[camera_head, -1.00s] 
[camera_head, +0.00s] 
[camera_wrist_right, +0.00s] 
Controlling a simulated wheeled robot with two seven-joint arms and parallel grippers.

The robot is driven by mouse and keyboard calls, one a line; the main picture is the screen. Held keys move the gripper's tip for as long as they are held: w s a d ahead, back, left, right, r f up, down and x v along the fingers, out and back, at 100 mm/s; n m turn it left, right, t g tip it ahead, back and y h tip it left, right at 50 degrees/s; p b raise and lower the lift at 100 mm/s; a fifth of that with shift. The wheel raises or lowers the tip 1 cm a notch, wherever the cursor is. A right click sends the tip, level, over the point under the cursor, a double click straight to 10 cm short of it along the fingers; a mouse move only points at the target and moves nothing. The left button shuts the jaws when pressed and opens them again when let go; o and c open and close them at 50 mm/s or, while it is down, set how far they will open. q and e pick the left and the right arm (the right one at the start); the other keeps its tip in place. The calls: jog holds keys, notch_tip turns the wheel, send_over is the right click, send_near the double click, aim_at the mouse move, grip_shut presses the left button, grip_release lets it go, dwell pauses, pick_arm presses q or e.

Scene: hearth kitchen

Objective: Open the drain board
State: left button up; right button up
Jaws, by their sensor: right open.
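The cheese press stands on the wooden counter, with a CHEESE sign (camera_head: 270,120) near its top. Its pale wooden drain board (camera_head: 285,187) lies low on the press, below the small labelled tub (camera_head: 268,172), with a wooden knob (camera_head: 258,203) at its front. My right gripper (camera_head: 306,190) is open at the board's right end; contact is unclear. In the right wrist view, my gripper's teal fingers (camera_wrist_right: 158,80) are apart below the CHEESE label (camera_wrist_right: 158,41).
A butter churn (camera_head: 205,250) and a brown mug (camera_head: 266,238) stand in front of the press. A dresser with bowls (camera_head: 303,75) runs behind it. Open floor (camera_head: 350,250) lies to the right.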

----

**PROBLEM DESCRIPTION**.
Report how many lines in the data include the word "robot", and give nothing but the count.

**THE RESULT**.
2